Start MATERIAL

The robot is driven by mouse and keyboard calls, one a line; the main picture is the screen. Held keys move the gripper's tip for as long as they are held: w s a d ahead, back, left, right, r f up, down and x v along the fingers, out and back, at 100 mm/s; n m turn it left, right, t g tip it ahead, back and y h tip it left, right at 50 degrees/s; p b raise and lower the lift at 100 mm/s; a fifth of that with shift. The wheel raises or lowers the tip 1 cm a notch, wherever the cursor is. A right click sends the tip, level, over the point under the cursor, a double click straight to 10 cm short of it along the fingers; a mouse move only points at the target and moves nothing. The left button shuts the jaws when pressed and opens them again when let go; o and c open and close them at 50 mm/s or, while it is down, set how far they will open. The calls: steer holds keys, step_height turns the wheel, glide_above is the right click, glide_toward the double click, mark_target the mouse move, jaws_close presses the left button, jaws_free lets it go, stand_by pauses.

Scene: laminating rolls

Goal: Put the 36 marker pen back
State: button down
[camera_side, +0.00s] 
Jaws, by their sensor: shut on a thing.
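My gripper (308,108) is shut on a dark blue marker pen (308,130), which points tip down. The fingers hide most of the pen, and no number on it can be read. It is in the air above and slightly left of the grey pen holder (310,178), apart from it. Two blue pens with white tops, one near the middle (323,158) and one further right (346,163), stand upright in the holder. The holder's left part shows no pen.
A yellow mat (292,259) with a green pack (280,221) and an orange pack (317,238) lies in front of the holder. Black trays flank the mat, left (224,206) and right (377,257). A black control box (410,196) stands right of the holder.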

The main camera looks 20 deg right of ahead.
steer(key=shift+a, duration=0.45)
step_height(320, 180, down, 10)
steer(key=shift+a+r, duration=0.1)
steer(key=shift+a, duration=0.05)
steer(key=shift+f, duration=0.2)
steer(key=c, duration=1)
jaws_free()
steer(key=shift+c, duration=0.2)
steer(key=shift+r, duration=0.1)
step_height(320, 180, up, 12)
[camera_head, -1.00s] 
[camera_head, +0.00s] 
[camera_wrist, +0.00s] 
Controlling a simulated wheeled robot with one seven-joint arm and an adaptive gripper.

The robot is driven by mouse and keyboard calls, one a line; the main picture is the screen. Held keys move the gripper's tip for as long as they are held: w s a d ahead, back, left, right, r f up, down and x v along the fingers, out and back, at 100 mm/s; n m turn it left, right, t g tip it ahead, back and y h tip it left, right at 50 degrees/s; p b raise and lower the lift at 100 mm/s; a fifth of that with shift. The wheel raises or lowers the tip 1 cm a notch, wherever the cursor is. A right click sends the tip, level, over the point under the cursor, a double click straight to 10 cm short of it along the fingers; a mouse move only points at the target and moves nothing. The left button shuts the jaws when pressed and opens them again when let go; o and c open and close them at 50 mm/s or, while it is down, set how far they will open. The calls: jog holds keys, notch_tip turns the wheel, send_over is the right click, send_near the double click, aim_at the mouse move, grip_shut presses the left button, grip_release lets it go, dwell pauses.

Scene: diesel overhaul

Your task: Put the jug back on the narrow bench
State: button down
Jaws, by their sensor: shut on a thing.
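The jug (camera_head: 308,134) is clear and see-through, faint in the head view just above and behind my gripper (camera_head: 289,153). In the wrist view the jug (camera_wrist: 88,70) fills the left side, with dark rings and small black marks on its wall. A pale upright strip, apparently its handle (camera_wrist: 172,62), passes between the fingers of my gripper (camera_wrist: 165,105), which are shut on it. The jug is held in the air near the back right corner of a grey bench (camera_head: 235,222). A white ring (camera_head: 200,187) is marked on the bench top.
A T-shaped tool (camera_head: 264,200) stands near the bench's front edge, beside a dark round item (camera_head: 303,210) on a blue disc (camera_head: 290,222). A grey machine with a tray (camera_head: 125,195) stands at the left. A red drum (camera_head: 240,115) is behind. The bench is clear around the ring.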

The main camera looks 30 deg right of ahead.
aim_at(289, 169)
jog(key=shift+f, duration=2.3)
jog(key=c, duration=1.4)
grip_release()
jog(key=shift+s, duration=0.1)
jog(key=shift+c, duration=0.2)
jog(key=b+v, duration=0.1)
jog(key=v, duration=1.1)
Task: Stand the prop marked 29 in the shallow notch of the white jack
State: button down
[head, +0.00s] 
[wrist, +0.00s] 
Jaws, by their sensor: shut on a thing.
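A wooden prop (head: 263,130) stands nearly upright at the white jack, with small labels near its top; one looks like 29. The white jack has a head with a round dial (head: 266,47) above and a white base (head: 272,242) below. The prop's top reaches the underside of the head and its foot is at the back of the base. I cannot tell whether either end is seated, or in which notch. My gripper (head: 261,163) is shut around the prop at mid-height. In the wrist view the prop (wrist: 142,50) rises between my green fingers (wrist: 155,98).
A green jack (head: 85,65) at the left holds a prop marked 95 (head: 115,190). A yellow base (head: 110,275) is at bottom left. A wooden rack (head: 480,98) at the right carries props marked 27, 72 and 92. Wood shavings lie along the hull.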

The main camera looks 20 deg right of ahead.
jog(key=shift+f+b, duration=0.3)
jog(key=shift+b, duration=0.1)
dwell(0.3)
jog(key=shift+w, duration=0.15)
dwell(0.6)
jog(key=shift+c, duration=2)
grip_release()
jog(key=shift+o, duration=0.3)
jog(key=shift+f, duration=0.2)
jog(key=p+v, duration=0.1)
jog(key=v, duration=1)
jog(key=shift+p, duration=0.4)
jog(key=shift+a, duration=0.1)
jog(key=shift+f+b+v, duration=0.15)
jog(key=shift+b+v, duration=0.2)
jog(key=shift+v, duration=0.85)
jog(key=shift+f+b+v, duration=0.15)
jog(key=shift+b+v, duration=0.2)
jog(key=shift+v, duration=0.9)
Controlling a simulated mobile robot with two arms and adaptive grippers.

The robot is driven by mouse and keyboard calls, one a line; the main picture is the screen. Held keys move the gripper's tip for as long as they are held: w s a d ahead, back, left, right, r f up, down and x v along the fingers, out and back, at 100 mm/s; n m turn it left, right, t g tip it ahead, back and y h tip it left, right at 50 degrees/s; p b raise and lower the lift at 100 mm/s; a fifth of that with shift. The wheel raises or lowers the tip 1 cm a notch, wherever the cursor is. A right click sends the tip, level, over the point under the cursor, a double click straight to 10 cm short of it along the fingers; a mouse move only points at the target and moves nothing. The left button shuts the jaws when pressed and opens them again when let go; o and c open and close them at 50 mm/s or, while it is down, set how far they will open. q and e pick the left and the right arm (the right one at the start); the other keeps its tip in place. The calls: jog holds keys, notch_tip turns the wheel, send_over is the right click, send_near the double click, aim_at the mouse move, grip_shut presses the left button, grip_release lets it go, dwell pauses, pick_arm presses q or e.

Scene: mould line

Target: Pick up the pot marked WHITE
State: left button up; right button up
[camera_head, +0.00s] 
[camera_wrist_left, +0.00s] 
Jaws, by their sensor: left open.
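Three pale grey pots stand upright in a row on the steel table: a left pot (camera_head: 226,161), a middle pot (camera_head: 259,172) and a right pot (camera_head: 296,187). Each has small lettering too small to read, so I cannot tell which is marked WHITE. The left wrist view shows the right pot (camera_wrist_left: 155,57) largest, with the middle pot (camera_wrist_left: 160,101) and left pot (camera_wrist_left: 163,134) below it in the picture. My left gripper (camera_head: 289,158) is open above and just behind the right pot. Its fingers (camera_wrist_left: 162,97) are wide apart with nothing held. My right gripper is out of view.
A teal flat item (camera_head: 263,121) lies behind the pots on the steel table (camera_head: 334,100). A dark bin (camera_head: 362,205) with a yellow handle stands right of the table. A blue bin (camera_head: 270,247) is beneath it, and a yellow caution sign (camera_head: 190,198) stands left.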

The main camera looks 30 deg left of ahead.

End MATERIAL

Read the entries and select each line where the word "simulated" is found.

### TASK RESPONSE
Controlling a simulated wheeled robot with one seven-joint arm and an adaptive gripper.
Controlling a simulated mobile robot with two arms and adaptive grippers.

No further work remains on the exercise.